____ Data section

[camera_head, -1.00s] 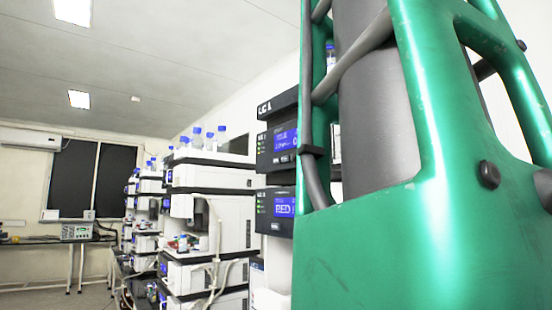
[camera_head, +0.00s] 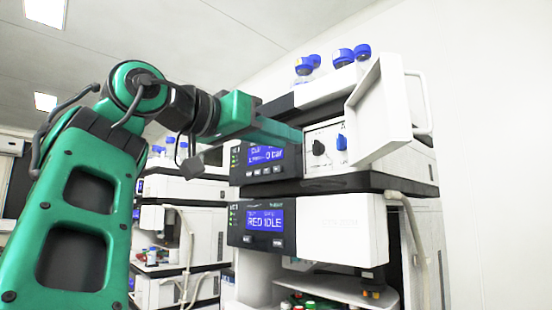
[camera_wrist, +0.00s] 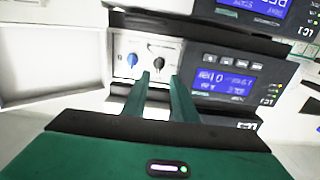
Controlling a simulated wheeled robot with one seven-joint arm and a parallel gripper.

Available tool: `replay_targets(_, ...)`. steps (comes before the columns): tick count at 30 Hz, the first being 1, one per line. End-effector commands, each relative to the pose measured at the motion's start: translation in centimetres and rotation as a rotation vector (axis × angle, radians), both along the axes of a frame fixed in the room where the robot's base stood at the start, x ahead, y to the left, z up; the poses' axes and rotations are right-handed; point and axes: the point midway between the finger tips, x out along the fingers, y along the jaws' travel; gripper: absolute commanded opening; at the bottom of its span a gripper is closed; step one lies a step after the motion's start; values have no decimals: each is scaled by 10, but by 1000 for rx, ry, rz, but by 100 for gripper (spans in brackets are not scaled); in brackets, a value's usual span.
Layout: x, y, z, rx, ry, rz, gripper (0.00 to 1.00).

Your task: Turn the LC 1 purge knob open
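The top module's white door (camera_head: 380,110) stands open. Behind it, a pale panel (camera_head: 328,133) carries a black knob (camera_head: 319,148) and a blue knob (camera_head: 341,142). Which is the purge knob I cannot read. In the wrist view, which appears upside down, the blue knob (camera_wrist: 132,59) and black knob (camera_wrist: 158,63) show beyond my gripper (camera_wrist: 160,76). Its two green fingers are apart with nothing visible between them. The black knob lies ahead of the gap; the blue knob lies left of the fingers. Contact cannot be told. In the head view my gripper (camera_head: 298,136) reaches across the display toward the panel.
The module's blue display (camera_head: 265,155) is partly covered by my arm. Blue-capped bottles (camera_head: 343,56) stand on top. The open door is close beside the knobs. More stacks (camera_head: 180,190) stand at left.

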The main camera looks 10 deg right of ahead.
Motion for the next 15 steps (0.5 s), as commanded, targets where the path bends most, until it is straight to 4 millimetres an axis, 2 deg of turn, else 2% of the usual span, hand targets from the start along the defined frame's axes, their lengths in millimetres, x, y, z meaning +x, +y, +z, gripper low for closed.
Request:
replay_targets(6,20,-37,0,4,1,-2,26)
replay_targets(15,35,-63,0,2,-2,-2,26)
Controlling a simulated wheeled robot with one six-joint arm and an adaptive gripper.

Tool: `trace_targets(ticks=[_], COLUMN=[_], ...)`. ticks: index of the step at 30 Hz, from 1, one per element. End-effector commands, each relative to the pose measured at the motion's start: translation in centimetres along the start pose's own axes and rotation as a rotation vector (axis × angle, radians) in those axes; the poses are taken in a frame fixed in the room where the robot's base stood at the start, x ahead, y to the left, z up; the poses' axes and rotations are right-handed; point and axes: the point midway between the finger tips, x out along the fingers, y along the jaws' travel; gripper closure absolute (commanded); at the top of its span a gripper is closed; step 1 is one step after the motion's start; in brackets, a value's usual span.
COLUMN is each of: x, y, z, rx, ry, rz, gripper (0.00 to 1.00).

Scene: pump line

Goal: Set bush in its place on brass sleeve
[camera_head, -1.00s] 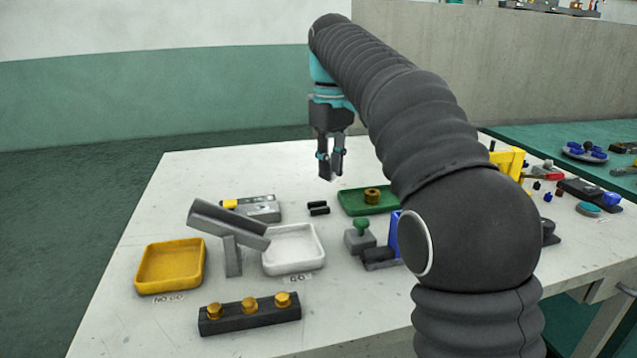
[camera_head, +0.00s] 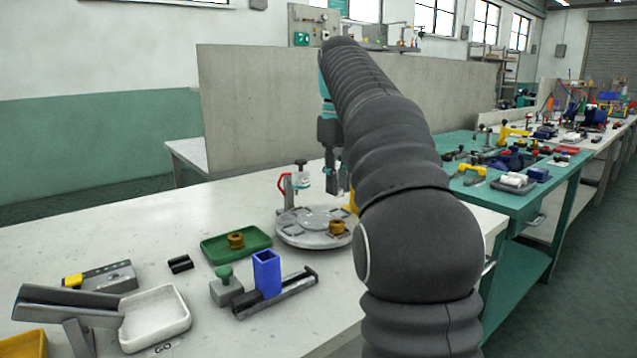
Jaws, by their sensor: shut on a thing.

________

• Brief
Find how many lines in the material hold the word "their" and state that number alone.

• Finished task
2